Second, practices of official neglect – where local authorities failed to adequately maintain cycle spaces – were a major issue encountered by participants when e-cargo cycling. The mass of the ECB compared to a conventional bicycle or e-bike made uneven surfaces much more uncomfortable and potentially destabilising for both riders and passengers when e-cargo cycling. This contrasted somewhat with the study by Popovich et al (2014), where e-cyclist participants felt that poorly maintained cycle surfaces were primarily uncomfortable and hazardous due to the greater speeds achievable with an e-bike. Along with a greater sensitivity to mobility surface quality, cycling over glass and sustaining a puncture on an ECB was considered a more severe risk than with a conventional bicycle. In particular, wheeling an ECB to a cycle shop for repair or attempting to fix a puncture independently could present major logistical challenges. As a result, puncturing the wheel of one’s ECB could leave the rider (and their children) “stranded”, echoing the findings of Cox and Bartle (2020), who explored the experiences of disabled cyclists in a large UK town. With these sensitivities in mind, improving standards of routine cycle network maintenance is required to ensure that existing cycle networks can be safely and comfortably accessed by ECB riders year-round.

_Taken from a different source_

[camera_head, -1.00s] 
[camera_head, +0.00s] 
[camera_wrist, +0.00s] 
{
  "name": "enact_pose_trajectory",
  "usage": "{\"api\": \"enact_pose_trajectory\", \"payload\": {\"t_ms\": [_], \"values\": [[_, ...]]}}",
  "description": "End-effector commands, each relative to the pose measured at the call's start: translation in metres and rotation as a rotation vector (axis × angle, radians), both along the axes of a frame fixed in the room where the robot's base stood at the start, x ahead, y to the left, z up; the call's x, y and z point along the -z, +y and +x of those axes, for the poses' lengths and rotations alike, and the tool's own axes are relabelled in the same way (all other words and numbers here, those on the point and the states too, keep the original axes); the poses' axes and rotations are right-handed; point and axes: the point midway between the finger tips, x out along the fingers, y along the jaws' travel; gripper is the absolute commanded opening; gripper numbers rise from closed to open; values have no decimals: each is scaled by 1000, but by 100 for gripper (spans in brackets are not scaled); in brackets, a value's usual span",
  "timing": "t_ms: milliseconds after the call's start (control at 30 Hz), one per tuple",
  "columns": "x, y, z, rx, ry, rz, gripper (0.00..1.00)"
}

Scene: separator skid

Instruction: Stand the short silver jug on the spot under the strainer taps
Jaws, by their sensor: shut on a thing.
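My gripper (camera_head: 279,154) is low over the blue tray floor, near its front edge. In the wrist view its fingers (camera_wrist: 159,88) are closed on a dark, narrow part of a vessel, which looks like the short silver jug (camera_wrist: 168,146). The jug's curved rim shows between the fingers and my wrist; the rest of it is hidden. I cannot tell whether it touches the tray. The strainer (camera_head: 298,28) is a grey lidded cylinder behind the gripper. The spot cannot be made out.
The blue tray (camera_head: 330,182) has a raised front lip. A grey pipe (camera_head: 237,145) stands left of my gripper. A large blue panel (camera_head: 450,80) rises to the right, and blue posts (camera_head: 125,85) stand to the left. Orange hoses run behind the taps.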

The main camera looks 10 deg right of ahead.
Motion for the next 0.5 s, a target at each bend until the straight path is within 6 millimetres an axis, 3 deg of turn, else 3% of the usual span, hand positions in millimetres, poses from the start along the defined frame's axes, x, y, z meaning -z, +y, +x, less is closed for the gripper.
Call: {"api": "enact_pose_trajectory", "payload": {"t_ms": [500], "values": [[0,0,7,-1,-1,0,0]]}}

Third, what could be described as the “closed design” (Cox, 2022, p. 281) of cycle infrastructures encountered in this study limited where participants could avail of segregated cycle spaces where they – and their children – were protected from motor traffic when e-cargo cycling. Illustrations of closed design included narrow cycleways; tight cycleway turning radii; narrow filtered permeability arrangements (in this study, primarily kissing gates); kerbs, steps, and ramps impeding access to, or egress from, cycleways or cycle parking; and cycle parking designed for the dimensions of a bicycle. These design features have been raised as major barriers that limit the accessibility of public spaces and cycle infrastructure for disabled cyclists, who may use conventional or non-typical cycles for mobility (Clayton, Parkin and Billington, 2017; Cox and Bartle, 2020; Hickman, 2016; Melia and Bartle, 2021), thereby constituting a “disabling environment” with respect to cycling (Aldred and Woodcock, 2008; Cox and Bartle, 2020, p. 10). Narrow cycleway widths have equally been found to compromise the accessibility and comfort of cycle networks for cargo cyclists (Liu et al, 2020; Riggs and Schwartz, 2018), a finding also suggested in the ECB study by Marincek, Rérat and Lurkin (2024b).

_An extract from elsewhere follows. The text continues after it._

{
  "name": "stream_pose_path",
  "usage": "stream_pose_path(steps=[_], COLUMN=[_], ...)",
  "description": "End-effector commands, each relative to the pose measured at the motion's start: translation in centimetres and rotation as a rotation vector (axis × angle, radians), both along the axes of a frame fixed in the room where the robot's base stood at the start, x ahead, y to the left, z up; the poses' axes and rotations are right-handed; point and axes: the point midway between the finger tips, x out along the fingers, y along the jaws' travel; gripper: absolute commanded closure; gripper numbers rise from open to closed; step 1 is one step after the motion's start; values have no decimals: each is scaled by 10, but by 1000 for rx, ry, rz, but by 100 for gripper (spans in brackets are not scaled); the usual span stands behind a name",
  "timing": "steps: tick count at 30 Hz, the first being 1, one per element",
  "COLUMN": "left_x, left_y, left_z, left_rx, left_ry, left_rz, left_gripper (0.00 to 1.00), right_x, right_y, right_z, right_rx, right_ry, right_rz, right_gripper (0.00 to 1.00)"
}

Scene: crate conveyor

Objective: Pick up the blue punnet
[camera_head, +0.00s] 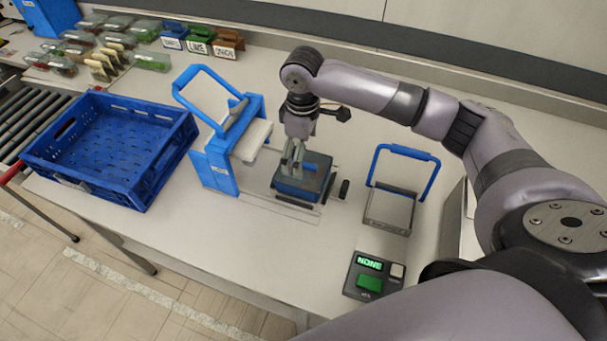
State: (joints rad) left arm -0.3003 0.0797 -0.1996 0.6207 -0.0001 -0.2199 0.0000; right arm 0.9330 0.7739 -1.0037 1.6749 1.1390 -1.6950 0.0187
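The blue punnet (287,187) sits on the worktop in the middle, right of the blue press-like device. It has a dark interior or cover, and its blue side shows at the front. My right gripper (291,165) points down at the punnet's left part, with its fingertips at or just over it. The fingers look close together, but whether they grip the punnet's edge is too small to tell. A small blue piece shows beside the fingers. My left gripper is not in view.
A blue crate (150,185) stands at the left beside a roller conveyor (25,118). A blue-framed device (222,160), a grey plate with a blue handle (388,212) and a box displaying "NONE" (372,278) flank the punnet. Filled punnets and labelled bins (200,42) line the back.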

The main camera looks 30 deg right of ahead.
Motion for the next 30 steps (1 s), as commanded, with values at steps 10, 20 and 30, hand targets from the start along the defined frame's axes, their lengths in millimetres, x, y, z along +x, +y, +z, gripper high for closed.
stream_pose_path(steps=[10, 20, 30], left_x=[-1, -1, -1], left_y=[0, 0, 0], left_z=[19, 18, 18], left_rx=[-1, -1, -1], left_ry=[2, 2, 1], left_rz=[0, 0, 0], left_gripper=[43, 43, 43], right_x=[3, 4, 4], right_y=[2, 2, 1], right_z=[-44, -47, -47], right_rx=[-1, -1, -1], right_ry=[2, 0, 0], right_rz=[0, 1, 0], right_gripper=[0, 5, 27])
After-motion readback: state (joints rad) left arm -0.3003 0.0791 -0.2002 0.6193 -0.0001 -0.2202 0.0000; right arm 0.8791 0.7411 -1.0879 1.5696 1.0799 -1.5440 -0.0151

In our study, such design features appeared to effectively “close” considerable stretches of already fragmented cycle networks, removing e-cargo cyclists from local and regional cycling networks. This necessitated ECB riders to engage in more vehicular cycling than if they were using conventional bicycles, which presented additional concerns amongst participants when cycling with their children on board, as observed in Melia and Bartle (2021). In this respect, closed design, as articulated in this section, could be seen to contribute to conditions of precarious entitlement (Egan and Philbin, 2021) to the cycle network for e-cargo cyclists in this study. Closed design practices foreclose the possibility of a diversity of cycles, cyclists, and cycling practices that could be enabled through more “open” (Cox, 2022) or “inclusive” (Clayton, Parkin and Billington, 2017; Hickman, 2016) design. To fully open cycle networks to ECB riders and their passengers, cycle networks should be retrofitted to ensure universal accessibility (National Transport Authority, 2022; National Transport Authority and Department of Transport, 2023, p.14).

Although our study offers practical insights into how cycle networks are experienced by ECB owners in Ireland, and how they might be planned, maintained, and designed to enable the growth of this dynamic mode of cycling, there are several limitations. The study was exploratory in nature, involving a relatively small number of participants (N: 25). Future research should aim to gather data from more ECB users regarding their experiences of cycle networks, using methods such as self-report surveys. In addition, the study focused on the anonymised interview accounts of ECB owner experiences of their (primarily local) cycle networks. This limited the extent to which ECB cycle routes and specific cycle route features could be analysed. Future research could explore which types of cycle infrastructure are used (and not used) by e-cargo cyclists, and how, through the use of GIS methods. More detailed case studies of particular cycle infrastructures/routes (e.g., Xie and Spinney, 2018) from a standpoint of ECB-accessibility would also be highly beneficial for research and practice.

7. Conclusion

The key findings of our study suggest that e-cargo cyclists (i) may especially benefit from protected cycle networks due to the common use of ECBs for transporting children, (ii) may be particularly sensitive to network surface quality and clearance relative to non-disabled conventional cyclists (Cox and Bartle, 2020; Hickman, 2016), and (iii) may be excluded from accessing protected cycling networks, due to exclusionary and/or minimalist design practices that fail to accommodate e-cargo cycles. Our study thereby reveals how cycle network planning, maintenance, and design practices on the island of Ireland may produce “systemic sticking points” (Watson, 2013, p.124) to the future growth of e-cargo cycling, in spite of sizeable purchase subsidies (Revenue, 2024). On these grounds, developing integrated and protected cycle networks that are both inclusively designed and intensively maintained is essential to ensure such networks can be easily accessed by a diversity of ECB users, in keeping with broader calls for “inclusive” cycle network design practice (Clayton, Parkin and Billington, 2017; Cox and Bartle, 2020; Hickman, 2016). Alongside these cycle network measures, ECB ownership and use can be further supported by developing an ECB-inclusive cycle parking system (Egan, Julienne and Caulfield, 2025) and by designing grant schemes that enable ECB ownership for care-centred cycling practices rather than solely “Cycle to Work” (Revenue, 2024).

Competing Interests

The authors have no competing interests to declare.